▶ Objective
Within the records that follow, find every line containing the string "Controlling". Copy those lines.

##### Record set #####

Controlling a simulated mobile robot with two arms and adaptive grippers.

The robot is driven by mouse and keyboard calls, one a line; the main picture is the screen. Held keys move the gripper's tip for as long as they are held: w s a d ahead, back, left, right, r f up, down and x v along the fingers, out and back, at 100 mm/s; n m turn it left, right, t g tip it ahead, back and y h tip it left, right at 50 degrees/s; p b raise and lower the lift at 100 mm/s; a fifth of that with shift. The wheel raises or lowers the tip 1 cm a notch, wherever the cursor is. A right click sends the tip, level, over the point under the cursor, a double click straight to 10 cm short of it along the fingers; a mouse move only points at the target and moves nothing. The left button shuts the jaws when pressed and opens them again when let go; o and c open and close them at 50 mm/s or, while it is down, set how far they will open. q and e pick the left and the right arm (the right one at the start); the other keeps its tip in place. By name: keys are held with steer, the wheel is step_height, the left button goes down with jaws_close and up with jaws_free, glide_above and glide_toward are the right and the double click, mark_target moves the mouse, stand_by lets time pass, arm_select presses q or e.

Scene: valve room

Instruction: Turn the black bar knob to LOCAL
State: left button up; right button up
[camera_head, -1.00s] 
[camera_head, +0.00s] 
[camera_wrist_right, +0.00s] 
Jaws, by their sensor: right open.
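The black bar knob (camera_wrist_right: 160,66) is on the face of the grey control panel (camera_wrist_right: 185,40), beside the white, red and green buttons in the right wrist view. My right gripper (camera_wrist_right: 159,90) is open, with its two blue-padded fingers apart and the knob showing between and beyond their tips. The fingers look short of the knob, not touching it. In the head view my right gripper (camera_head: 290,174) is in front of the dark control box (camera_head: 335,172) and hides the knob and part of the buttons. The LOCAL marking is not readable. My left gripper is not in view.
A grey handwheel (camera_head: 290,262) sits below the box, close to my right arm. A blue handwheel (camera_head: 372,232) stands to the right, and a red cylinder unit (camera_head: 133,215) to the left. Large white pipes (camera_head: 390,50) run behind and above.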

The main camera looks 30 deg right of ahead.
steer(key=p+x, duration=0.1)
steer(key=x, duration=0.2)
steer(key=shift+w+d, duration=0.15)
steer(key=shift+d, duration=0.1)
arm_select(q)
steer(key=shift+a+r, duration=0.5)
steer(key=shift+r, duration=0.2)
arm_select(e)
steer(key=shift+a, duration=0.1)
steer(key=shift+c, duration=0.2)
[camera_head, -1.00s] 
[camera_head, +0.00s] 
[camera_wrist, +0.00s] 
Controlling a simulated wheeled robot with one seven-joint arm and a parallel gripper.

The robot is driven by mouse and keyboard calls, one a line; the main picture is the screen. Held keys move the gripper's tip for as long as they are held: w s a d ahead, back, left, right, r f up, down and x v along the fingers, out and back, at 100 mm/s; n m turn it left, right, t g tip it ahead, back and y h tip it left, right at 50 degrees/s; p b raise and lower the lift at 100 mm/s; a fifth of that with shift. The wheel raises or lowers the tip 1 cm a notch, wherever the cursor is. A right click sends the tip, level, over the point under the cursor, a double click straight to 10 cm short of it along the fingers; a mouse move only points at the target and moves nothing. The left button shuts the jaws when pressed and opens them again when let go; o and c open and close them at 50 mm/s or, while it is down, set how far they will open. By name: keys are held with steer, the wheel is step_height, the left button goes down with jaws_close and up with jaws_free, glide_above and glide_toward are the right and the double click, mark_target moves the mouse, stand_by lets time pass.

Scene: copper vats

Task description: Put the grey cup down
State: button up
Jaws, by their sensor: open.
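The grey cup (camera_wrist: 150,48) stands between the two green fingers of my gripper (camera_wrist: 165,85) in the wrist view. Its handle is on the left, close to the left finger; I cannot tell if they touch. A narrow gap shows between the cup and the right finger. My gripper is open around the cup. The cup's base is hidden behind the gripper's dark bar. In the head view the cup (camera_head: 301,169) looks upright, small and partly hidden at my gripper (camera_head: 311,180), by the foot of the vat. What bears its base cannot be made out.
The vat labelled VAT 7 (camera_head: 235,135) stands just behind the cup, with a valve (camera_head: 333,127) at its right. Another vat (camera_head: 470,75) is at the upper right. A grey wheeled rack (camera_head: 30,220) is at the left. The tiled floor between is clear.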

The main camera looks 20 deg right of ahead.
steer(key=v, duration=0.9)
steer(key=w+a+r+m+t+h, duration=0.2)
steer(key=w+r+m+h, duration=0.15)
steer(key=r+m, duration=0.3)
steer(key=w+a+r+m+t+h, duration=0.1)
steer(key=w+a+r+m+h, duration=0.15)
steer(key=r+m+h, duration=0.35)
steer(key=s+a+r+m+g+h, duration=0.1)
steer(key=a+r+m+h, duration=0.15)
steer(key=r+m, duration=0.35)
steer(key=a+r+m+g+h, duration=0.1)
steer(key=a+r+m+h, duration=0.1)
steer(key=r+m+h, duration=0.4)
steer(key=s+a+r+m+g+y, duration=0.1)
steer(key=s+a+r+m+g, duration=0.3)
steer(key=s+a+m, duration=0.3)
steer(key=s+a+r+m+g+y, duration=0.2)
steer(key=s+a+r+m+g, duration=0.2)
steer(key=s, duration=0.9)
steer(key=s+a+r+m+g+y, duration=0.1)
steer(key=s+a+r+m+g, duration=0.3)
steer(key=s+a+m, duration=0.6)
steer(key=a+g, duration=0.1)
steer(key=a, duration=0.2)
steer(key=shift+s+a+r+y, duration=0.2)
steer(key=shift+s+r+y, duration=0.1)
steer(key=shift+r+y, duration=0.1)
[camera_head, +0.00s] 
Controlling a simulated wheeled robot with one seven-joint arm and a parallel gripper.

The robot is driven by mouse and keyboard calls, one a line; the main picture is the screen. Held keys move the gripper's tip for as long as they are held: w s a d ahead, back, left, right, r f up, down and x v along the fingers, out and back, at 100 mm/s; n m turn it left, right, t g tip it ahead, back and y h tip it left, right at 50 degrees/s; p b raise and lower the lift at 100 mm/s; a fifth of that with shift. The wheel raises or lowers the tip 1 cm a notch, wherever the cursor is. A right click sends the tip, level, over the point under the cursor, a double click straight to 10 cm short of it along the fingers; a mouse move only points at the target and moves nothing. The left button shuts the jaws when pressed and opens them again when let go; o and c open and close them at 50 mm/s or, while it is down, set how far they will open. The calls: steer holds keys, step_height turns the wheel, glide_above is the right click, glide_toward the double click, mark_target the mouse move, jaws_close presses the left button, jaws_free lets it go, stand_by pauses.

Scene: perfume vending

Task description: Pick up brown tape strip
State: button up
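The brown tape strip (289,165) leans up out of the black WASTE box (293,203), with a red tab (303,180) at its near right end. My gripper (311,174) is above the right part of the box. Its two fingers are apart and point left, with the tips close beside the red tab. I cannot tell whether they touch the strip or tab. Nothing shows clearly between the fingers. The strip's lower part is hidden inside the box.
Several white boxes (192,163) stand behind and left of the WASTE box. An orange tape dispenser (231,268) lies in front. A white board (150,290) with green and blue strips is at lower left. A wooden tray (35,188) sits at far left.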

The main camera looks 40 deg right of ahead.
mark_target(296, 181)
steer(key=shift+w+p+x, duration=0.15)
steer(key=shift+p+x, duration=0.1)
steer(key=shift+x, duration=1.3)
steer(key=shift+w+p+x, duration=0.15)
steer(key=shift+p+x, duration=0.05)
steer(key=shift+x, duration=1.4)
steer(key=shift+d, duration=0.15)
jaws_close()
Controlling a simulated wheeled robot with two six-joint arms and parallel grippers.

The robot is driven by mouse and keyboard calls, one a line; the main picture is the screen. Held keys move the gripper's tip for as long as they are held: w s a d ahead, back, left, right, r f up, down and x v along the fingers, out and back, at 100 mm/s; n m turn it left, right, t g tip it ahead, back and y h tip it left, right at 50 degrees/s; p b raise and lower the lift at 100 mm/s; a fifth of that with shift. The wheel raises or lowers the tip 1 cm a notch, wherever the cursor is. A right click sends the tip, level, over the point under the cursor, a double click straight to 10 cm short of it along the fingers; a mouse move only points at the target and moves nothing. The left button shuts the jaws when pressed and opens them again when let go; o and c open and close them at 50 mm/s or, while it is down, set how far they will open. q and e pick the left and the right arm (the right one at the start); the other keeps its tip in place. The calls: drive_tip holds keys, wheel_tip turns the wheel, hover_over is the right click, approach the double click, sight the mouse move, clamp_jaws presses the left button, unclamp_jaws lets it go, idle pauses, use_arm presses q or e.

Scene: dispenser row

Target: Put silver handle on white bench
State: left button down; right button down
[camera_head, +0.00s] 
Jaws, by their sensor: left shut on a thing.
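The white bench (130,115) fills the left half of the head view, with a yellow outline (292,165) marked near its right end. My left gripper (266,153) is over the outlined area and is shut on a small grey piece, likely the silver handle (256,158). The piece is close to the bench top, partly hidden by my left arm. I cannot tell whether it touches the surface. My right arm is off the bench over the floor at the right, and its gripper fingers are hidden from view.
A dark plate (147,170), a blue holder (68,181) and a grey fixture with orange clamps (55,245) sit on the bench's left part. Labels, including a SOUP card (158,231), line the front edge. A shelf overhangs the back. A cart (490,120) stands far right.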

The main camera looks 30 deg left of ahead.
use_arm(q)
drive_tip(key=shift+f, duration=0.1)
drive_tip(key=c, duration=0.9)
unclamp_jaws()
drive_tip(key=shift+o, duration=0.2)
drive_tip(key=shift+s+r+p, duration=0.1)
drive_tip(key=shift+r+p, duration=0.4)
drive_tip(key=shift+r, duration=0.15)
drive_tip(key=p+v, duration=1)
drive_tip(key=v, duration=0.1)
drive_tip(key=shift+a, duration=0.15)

#####
##### Record set #####

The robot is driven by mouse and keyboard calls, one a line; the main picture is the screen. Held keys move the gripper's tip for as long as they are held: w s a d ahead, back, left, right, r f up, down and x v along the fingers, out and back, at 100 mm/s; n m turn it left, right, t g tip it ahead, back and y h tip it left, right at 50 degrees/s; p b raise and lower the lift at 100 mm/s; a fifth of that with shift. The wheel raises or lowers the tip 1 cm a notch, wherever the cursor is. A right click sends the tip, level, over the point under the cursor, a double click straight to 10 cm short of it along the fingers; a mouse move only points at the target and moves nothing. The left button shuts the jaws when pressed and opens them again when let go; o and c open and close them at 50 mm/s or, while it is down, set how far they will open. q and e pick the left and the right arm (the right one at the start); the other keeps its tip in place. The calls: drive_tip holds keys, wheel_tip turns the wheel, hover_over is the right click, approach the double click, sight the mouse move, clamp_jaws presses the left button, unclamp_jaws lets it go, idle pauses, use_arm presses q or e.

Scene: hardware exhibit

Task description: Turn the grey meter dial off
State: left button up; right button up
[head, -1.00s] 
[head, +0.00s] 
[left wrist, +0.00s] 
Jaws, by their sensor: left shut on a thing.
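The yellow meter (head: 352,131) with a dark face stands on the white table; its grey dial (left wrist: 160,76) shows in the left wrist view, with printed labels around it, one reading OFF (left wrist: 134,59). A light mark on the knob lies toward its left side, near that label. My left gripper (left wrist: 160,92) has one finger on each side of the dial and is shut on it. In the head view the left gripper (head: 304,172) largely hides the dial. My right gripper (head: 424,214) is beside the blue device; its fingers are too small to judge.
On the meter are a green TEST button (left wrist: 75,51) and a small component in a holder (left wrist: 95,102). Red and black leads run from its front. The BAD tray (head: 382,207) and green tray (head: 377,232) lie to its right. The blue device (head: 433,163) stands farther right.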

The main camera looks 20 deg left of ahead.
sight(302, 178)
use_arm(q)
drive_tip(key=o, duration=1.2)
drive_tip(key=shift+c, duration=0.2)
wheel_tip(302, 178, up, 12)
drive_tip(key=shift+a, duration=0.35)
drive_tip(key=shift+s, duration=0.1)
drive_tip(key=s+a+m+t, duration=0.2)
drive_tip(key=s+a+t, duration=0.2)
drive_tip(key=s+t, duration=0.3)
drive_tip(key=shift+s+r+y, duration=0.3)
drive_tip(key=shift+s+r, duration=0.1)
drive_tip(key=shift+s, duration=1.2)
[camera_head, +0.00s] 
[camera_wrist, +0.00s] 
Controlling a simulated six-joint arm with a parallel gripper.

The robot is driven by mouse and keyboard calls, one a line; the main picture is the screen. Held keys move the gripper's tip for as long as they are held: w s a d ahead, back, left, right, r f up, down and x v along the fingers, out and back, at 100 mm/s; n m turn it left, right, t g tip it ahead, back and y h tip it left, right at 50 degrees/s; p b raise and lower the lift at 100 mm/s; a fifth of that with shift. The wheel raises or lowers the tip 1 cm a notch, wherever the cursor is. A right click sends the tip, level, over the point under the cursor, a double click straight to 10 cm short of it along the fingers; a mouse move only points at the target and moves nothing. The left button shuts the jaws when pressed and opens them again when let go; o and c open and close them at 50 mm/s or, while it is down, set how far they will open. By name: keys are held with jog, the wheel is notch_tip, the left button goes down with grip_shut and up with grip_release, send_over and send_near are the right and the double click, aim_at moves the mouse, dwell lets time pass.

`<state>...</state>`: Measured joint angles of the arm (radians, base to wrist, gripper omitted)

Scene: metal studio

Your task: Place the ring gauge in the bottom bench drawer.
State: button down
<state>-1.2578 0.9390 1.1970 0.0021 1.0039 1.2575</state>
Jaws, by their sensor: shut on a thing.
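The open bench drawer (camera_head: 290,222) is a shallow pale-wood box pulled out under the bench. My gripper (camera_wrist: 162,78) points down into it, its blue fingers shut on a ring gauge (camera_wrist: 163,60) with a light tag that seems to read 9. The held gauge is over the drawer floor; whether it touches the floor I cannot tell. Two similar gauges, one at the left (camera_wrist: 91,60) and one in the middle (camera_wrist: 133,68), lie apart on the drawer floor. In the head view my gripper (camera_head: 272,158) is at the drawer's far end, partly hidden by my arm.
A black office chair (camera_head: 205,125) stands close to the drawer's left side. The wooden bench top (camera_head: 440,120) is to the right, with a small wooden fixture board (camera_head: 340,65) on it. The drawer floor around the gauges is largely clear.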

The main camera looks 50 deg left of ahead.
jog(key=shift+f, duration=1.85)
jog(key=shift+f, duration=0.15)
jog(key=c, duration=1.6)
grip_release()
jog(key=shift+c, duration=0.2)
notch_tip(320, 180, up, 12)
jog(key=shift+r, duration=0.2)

#####

▶ Output for this exercise
Controlling a simulated mobile robot with two arms and adaptive grippers.
Controlling a simulated wheeled robot with one seven-joint arm and a parallel gripper.
Controlling a simulated wheeled robot with one seven-joint arm and a parallel gripper.
Controlling a simulated wheeled robot with two six-joint arms and parallel grippers.
Controlling a simulated six-joint arm with a parallel gripper.

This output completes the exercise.